Delta Rae performs on Saturday night at 9:30 Club.

Delta Rae performs on Saturday night at 9:30 Club.

Sibling relationships have been the foundation of musical success for as long as rock and roll has existed. From the Everly Brothers to The Staple Singers to Van Halen, talent that was cultivated in living rooms grew into a pathway to stardom.

Delta Rae is another example of fame coming out of the connection between brothers and sisters. The sextet out of Durham, N.C. started with singer-songwriters Ian, Eric and Brittany Hölljes. The band has grown since its humble beginnings, but now Delta Rae is selling out clubs across the country, including tomorrow night’s show at the 9:30 Club, and is poised for even greater stardom.

“From the outside it looks like that, but we haven’t felt like that internally,” Ian Hölljes recently told DCist. “We’re still racked with insecurity and worries about how things are happening.”

Hölljes recalled how Delta Rae had visited the District a number of times, playing venues like the Rock and Roll Hotel where only tens of people would be in the audience. Things changed when the band made its major label debut in 2012 with the release of Carry The Fire. The single, “Bottom of the River,” caught on and, with the help of the label, the band started landing slots on the festival circuit. While the clout of Sire Records no doubt helped, part of the credit goes to the band’s own evolution. Starting out as a vocal quartet with the occasional hand percussionist, Delta Rae added a drummer and bassist, allowing the sound to grow out of its Americana roots and bringing in more soul and rock elements. While Ian and Eric Hölljes are the chief songwriters, the other vocalists — Brittany Hölljes and Elizabeth Hopkins — also determine the direction a song takes.

“We work very naturally together,” Hölljes said. “We seem to write in a way that allows each member to take a song while we’re writing. Because the song resonates, they kill it.”

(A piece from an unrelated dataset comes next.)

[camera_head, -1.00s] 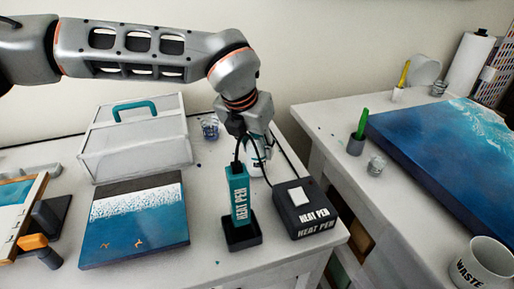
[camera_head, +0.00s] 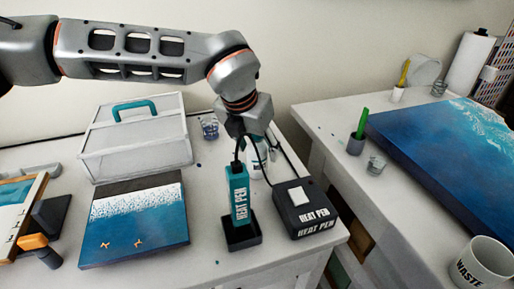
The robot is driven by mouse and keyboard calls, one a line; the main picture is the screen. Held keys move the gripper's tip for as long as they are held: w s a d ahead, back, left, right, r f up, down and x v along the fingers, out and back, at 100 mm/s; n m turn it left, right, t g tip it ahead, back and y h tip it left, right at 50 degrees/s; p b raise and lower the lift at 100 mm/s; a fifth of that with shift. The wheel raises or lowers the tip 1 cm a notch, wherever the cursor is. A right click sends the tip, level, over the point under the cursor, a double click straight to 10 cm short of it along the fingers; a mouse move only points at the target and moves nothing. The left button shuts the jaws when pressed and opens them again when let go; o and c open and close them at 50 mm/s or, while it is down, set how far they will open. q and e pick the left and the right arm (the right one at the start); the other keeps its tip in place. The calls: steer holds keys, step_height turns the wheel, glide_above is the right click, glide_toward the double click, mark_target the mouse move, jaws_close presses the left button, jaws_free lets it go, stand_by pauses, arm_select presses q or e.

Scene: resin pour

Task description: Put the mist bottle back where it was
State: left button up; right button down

Hölljes feels like the group has again broken new ground with its 2013 EP, Chasing Twisters. The title track brings a heavier rhythm section and guitar sounds to drive the multi-part harmonies for which Delta Rae is known. The release also features a re-recording of “If I Loved You,” a song first issued on Carry the Fire, but this version includes Fleetwood Mac’s Lindsay Buckingham as a special guest. This is only fitting, given that Delta Rae has been known to cover “The Chain” in its live concerts and also mirrors the Fleetwood Mac style of layered vocals over a rock solid rhythm section.

This new direction is indicative, Hölljes feels, of the material Delta Rae has recorded for an album that will likely come out later in 2014. Until then, the band will continue to hit the road, as it has been continuously doing for the better part of five years. Hölljes also believes that this work ethic and the band’s new direction will only cement the bond with its growing audience.

“Our music is coming from a heartfelt place,” he said. “If you go at it in a very emotional way, even if it’s about death or loneliness, the connection you build is one of exhilaration and happiness. That would be my hope.”

Delta Rae performs on Saturday, February 15, 2014 at 9:30 Club with opener, The Falls. Tickets are sold out.